Nothing outside the lines from the one containing "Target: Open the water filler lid" through the one containing "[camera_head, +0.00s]" should be copied, and no pictures either. Copy those lines exactly.

-- begin --

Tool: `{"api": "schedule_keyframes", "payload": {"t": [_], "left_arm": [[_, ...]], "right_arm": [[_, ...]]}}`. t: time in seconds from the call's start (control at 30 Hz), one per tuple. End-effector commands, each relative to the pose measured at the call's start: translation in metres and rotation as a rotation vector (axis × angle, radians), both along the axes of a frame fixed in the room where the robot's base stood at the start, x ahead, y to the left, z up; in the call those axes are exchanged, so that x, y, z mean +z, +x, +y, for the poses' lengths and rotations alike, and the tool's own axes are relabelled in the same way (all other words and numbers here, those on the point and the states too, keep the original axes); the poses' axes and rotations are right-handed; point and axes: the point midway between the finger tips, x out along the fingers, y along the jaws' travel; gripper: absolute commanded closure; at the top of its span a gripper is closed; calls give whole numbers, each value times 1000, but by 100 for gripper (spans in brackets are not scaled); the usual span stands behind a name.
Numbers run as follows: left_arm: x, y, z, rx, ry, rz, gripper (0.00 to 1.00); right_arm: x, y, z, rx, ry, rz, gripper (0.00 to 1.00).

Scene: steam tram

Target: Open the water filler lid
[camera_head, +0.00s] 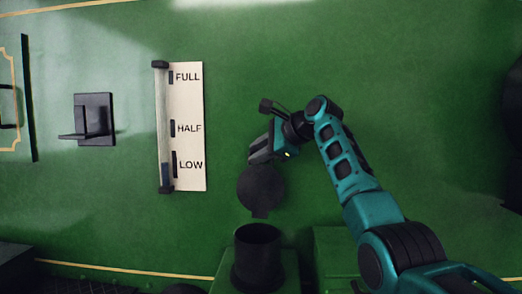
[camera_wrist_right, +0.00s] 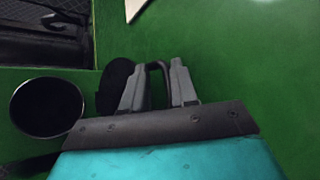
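The water filler lid (camera_head: 261,186) is a dark round disc. It stands raised, tilted up behind the black filler pipe (camera_head: 257,262), whose round mouth is uncovered. My right gripper (camera_head: 260,152) is just above the lid in the head view. Its fingers (camera_wrist_right: 160,84) are apart in the wrist view, with a thin dark curved bar, apparently the lid's handle, between them. Whether they touch it I cannot tell. My left gripper is not in view.
A water gauge plate (camera_head: 193,142) marked FULL, HALF and LOW is on the green wall, left of the lid. A black bracket (camera_head: 96,120) is further left. The green wall (camera_head: 420,80) is bare at the upper right.

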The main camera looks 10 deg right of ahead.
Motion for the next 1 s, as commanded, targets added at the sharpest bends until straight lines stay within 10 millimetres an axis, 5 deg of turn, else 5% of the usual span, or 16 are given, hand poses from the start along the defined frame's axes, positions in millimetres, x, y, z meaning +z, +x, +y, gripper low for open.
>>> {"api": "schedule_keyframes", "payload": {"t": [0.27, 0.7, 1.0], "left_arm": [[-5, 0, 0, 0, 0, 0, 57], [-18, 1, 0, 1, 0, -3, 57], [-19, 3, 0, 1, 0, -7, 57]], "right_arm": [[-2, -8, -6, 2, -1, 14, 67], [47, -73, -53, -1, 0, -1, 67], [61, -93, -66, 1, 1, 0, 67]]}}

-- end --

__THE SOLUTION__:
Target: Open the water filler lid
[camera_head, +0.00s] 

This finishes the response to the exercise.